Harrison 32C Channel EQ ($249)
This plug-in was based on the EQ section from legendary engineer Bruce Swedien''s personal Harrison console, the same series on which he mixed Michael Jackson''s Thriller. UA even modeled his favorite channel on that console, good ol'' number 17.
In essence, it''s a simple 4-band semiparametric EQ with highpass and lowpass filters. There''s also a polarity flip and a gain control, which are “digital only” features, in addition to switches for enabling the filters and EQ separately. A global Power switch rounds out the 32C.
I have never had my hands on a Harrison 32-series console, but I found this EQ to be highly effective at getting vocals and instruments to sit better in the mix with the turn of a few knobs. This is not a very surgical EQ, as there are no Q controls and the frequency controls have only a few landmark hertz markings. But I found the overall sound of the EQ to be gentler than that of other UAD EQs. The same dB boost and cut values on those other EQs were more apparent, which was more desirable in some cases and less in others. The filters have a distinctive sound, the resonance of which I found almost Moog-like when sweeping them. All in all, the Harrison 32C is a different flavor of EQ that I enjoy having access to. You can check out the free 14-day demo to see if that sound is one you''d like.
Little Labs IBP Phase Alignment Tool ($99)
As an avid fan of Jonathan Little''s In-Between-Phase (IBP) hardware box, I''ve been eagerly awaiting the digital version for quite some time, and I was thrilled to see UA partner with Little Labs to deliver this plug-in. (You can see a review of the hardware box at emusician.com/signalprocessors/emusic_little_labs_2/.) The utility of the IBP is unique; it continuously changes the phase relationship between tracks with a similar signal, such as two or more microphones or DIs on the same source. Exactly how it accomplishes this is Little''s secret (he''ll tell you that it involves passive allpass filters), but the result is like magic.
With three switches (180-degree phase invert, 90-to-180-degree phase adjust range, and phase center high/low) and one phase adjust knob, you can really find the sweet spot between a bass''s DI and amp tracks, or between two mics on a kick drum.
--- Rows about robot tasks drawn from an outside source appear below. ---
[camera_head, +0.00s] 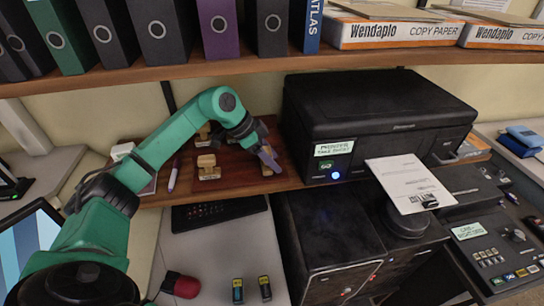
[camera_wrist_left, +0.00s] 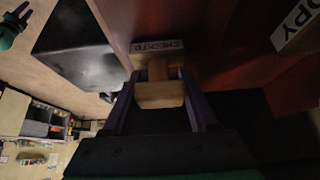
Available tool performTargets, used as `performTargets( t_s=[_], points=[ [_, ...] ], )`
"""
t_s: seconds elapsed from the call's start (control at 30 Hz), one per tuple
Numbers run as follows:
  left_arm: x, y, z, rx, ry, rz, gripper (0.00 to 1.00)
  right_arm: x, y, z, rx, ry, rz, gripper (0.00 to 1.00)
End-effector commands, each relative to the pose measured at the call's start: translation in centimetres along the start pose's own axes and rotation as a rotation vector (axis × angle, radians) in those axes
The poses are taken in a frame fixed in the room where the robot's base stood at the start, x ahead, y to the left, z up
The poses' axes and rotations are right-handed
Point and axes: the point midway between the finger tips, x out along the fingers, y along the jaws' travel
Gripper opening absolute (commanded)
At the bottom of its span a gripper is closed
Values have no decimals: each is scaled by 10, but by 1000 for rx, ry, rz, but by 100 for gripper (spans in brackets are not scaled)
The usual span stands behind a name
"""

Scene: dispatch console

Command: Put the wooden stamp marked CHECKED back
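The wooden stamp marked CHECKED (camera_wrist_left: 160,95) shows in the left wrist view, its white label facing me. Its wooden handle sits between the two purple fingers of my left gripper (camera_wrist_left: 160,88), which appear to press on both sides of it. In the head view my left gripper (camera_head: 268,157) is over the right part of the brown stamp shelf (camera_head: 235,180), close to the black printer. The stamp is partly hidden there by the gripper. I cannot tell whether it touches the shelf. A teal part with dark prongs at the wrist view's upper left appears to be my right gripper (camera_wrist_left: 18,18).
A stamp marked COPY (camera_wrist_left: 296,28) is at the wrist view's upper right. Another wooden stamp (camera_head: 208,168) stands on the shelf left of my gripper. The black printer (camera_head: 385,115) bounds the right side. A shelf with binders (camera_head: 160,28) hangs above.

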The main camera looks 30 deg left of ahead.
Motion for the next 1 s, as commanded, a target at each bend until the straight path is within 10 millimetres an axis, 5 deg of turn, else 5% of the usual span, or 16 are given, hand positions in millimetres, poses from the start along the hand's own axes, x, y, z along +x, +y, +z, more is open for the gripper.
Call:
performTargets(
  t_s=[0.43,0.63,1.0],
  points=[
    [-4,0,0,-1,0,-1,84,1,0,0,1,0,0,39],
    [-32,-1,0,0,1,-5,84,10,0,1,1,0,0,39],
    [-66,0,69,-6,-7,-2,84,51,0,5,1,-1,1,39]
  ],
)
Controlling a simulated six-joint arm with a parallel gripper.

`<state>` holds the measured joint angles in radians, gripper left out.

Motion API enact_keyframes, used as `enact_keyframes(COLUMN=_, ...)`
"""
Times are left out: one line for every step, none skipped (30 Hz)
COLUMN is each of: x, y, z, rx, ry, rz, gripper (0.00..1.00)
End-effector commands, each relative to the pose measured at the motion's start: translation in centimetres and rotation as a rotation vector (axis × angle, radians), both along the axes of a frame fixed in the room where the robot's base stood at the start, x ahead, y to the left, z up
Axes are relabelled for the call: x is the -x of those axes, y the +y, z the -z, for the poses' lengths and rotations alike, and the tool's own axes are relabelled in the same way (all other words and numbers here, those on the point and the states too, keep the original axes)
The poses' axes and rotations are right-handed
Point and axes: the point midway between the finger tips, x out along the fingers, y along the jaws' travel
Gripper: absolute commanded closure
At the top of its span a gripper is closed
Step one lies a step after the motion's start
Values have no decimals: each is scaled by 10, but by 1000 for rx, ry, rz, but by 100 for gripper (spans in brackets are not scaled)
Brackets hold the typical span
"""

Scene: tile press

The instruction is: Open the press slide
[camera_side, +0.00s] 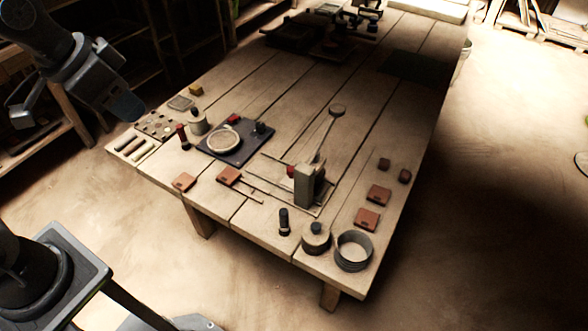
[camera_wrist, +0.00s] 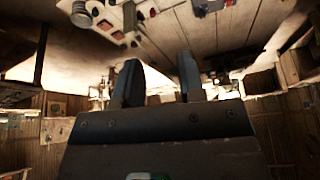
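The press stands on the near half of the table in the side view, with a grey upright body (camera_side: 309,187), a red knob on its left side and a long lever (camera_side: 325,137) slanting up to a round end. A flat base plate with thin rails lies around its foot. A brown block (camera_side: 228,175) with thin rods sits at the plate's left; I cannot tell whether this is the slide. My gripper (camera_wrist: 158,78) shows two dark fingers spread apart with nothing between them. In the side view my arm is at upper left, away from the press.
A dark board (camera_side: 237,154) with a round pale dish (camera_side: 223,140) lies left of the press. Brown tiles (camera_side: 367,219), a lidded pot (camera_side: 316,238), a round open tin (camera_side: 353,251) and a dark bottle (camera_side: 284,222) stand near the front edge. The table's middle is mostly clear.

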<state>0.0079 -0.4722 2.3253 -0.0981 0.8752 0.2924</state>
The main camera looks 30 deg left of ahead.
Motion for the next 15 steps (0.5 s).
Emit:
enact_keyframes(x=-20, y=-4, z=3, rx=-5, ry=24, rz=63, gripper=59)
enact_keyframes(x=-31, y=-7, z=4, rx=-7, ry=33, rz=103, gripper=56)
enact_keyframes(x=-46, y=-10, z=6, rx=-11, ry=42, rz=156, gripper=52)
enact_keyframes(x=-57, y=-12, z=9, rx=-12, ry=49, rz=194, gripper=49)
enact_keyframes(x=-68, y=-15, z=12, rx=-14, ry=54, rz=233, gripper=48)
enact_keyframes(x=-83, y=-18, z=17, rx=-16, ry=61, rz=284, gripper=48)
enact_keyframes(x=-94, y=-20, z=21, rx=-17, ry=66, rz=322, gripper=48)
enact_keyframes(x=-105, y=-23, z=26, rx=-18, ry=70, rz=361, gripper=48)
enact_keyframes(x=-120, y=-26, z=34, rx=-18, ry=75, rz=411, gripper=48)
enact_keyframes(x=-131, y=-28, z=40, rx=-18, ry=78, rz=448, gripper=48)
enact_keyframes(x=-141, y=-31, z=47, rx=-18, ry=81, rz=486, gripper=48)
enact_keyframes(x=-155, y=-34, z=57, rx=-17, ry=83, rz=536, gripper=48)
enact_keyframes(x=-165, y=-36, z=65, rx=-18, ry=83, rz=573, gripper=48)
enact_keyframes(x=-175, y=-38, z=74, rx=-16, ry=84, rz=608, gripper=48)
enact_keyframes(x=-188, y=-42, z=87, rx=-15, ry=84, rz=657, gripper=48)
The digital version has an extra control—a continuous digital phase delay (0 to 4 ms)—that allows even more fine-tuning of how the two tracks interrelate.
Sometimes the perfect phase relationship is immediately apparent, and the instrument just falls right into place. Sometimes a few different settings sound equally good in different ways (as different frequencies are reinforced or canceled). But no matter what, for $99 you get a tool unlike any other in your kit. I absolutely love my hardware IBP, but I can''t recommend the plug-in version highly enough.
While perusing the UAD-2 manual, I found a very cool trick: the scroll wheel on your mouse can be used to control the knobs of the plug-ins! Automating the Moog Filter in real time just got a lot more fun.